▶ _EXERCISE INPUTS_:
━━━
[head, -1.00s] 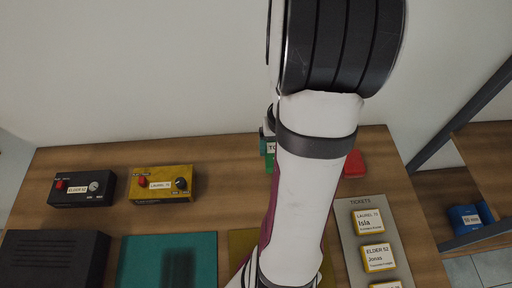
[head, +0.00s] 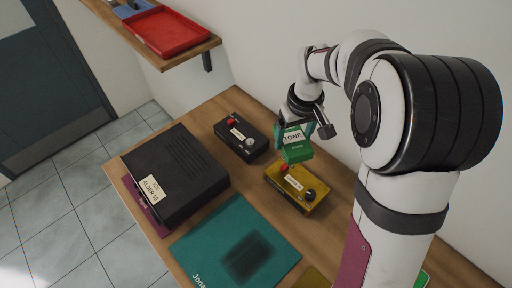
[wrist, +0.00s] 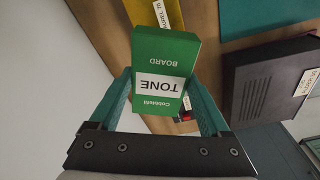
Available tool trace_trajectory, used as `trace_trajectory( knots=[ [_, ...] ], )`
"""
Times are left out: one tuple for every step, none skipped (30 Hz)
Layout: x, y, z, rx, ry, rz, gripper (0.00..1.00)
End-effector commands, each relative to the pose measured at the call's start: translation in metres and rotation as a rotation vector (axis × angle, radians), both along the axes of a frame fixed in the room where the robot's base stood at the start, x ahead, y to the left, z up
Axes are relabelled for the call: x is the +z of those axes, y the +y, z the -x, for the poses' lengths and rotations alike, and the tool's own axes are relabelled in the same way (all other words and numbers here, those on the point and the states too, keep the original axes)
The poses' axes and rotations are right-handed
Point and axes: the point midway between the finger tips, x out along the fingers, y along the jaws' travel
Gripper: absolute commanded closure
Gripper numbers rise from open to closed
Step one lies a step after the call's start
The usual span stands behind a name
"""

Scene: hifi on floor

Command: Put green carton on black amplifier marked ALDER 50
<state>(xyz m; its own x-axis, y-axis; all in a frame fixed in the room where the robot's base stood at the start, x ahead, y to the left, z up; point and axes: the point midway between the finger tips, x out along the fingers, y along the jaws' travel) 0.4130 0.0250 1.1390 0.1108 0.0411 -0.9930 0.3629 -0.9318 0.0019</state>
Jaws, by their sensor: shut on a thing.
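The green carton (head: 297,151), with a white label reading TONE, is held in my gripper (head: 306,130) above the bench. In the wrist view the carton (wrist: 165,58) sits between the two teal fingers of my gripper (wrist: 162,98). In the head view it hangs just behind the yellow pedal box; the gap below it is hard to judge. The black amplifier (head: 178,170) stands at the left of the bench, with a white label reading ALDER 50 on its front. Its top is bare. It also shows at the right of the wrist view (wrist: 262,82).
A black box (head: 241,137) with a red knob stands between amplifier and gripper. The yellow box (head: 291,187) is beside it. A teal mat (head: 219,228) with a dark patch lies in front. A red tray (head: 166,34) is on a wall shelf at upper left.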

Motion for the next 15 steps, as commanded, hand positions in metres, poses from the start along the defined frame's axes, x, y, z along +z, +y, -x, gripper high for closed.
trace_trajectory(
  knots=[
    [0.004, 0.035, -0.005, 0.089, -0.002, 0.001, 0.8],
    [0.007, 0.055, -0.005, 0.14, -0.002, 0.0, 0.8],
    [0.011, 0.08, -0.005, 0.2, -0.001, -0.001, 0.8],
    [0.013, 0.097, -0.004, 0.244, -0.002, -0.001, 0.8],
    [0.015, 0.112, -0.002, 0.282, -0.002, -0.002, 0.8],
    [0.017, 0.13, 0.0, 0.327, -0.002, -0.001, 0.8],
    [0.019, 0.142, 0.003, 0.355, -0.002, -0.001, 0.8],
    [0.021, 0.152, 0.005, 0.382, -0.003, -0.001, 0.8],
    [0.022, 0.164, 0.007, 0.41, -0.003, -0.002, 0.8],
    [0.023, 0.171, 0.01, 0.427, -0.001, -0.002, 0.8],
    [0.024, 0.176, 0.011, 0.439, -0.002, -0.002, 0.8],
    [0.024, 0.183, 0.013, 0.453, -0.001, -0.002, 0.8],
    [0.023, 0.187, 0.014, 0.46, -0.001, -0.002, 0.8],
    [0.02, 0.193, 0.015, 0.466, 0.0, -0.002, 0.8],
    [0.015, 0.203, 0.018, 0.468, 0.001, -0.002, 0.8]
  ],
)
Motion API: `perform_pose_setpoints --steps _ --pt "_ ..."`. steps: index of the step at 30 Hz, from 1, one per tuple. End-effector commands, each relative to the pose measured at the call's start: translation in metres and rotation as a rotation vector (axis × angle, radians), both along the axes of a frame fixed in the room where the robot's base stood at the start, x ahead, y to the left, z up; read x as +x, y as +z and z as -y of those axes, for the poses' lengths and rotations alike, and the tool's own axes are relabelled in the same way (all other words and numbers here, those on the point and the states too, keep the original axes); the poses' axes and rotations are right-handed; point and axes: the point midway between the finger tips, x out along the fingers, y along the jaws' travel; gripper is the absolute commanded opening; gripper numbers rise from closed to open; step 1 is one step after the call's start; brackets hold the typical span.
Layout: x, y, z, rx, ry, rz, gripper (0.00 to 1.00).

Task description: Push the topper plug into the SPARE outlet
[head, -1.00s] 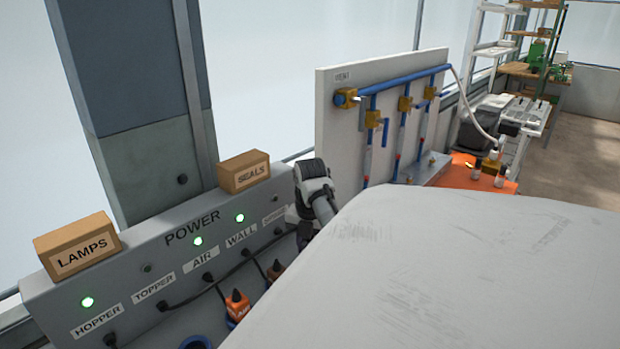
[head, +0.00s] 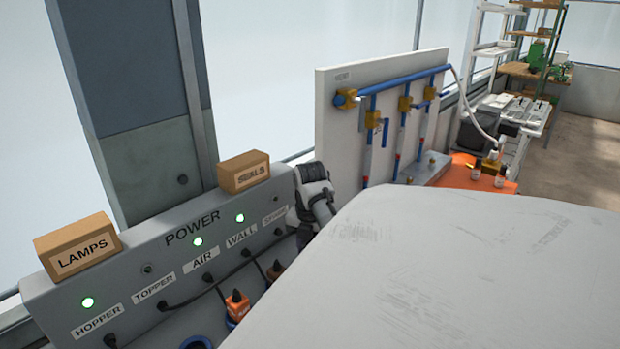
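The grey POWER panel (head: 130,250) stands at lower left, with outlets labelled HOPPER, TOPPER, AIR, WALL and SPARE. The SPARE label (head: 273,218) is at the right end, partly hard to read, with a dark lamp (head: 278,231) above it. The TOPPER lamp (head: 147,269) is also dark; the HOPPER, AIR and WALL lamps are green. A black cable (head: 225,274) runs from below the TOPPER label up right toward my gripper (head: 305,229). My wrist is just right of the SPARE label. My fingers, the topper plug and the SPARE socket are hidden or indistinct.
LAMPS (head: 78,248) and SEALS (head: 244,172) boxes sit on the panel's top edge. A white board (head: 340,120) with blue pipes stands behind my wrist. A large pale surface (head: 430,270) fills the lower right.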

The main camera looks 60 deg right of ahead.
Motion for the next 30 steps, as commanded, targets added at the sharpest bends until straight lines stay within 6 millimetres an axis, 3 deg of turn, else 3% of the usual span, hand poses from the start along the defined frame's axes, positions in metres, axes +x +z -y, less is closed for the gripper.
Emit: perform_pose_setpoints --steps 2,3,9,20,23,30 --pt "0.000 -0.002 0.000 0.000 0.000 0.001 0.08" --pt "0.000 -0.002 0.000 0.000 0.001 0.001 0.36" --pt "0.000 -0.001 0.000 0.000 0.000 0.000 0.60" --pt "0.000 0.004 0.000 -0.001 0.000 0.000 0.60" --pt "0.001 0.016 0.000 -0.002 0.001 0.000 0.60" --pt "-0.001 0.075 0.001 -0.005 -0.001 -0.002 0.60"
━━━
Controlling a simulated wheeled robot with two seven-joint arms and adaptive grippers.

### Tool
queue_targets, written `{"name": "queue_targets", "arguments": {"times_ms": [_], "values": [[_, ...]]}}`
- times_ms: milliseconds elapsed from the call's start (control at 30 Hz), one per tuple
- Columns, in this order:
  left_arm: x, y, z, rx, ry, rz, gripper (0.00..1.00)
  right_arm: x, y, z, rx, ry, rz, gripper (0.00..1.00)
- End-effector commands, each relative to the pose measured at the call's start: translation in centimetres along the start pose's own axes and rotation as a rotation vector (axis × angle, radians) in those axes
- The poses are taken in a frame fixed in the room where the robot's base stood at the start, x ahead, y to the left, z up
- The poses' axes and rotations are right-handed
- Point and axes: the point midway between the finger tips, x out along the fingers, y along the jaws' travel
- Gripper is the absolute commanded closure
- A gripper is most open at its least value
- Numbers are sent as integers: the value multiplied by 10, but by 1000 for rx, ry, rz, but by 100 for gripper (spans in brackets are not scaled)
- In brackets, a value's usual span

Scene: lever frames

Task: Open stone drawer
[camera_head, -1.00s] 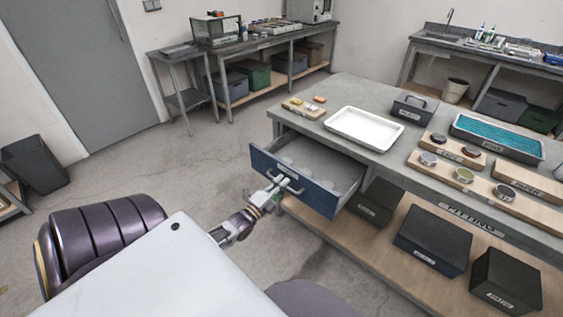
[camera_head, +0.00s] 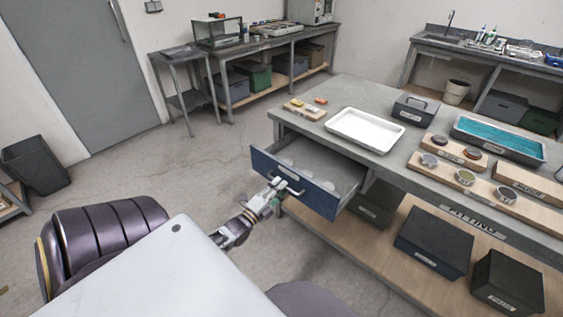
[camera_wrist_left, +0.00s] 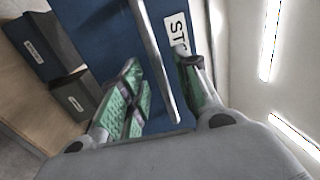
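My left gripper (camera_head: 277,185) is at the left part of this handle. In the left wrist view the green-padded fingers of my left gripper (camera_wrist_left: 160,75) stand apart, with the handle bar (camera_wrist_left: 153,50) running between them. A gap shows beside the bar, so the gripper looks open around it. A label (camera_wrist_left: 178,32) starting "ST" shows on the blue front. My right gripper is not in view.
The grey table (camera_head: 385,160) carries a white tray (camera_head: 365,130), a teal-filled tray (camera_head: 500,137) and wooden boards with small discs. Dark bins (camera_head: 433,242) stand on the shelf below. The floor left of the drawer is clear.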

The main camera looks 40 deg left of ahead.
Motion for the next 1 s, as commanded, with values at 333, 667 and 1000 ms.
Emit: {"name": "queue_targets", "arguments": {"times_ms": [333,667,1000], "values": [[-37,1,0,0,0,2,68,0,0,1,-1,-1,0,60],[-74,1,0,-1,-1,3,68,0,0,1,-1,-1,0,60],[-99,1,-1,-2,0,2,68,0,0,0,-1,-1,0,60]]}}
━━━
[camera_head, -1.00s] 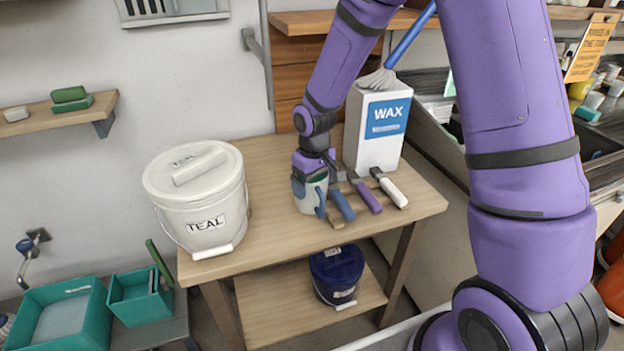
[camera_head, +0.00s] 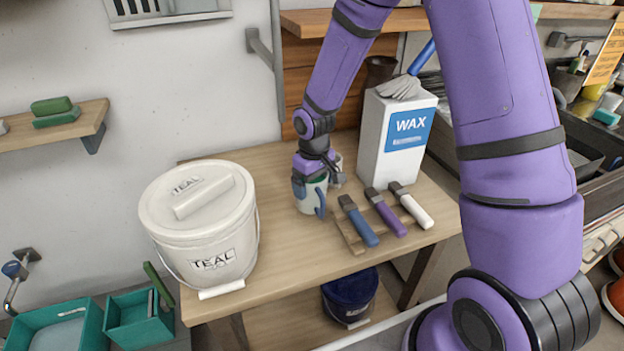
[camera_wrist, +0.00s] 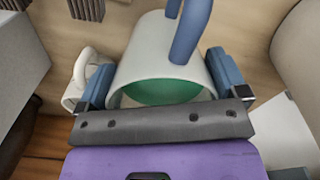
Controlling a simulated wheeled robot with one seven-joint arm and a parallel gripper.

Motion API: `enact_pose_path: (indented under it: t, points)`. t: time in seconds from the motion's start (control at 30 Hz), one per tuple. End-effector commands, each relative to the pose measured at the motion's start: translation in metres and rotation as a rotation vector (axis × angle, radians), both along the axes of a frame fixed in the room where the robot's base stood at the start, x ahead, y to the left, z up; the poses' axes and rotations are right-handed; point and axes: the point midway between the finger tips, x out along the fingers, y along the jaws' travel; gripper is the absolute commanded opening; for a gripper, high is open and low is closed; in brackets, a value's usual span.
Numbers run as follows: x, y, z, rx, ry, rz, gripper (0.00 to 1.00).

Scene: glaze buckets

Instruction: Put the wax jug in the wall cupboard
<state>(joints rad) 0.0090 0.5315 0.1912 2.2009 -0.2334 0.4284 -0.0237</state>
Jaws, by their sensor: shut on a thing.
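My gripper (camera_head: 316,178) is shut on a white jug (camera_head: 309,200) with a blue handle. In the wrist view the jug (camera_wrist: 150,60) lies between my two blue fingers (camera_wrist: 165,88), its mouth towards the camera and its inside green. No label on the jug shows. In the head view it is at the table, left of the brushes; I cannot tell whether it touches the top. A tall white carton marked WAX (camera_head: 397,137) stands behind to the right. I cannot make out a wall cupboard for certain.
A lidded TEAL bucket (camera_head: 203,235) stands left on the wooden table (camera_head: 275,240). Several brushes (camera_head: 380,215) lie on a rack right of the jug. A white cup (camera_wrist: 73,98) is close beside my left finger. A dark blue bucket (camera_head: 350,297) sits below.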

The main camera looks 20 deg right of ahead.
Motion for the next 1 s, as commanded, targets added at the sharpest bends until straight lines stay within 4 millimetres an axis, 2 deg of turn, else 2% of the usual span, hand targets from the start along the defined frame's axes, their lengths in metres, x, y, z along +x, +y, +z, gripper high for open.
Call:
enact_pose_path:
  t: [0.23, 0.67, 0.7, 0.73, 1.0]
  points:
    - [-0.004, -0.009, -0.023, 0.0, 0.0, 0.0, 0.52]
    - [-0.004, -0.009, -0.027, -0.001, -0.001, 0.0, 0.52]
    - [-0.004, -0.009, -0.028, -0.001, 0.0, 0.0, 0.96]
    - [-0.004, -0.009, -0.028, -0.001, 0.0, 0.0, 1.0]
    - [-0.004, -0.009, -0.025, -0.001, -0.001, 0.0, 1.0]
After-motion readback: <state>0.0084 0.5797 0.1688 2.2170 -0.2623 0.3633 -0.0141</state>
━━━
▶ _YOUR TASK_:
Tell how many lines include "bends". The number is the whole answer.

▶ _FULL ANSWER_:
2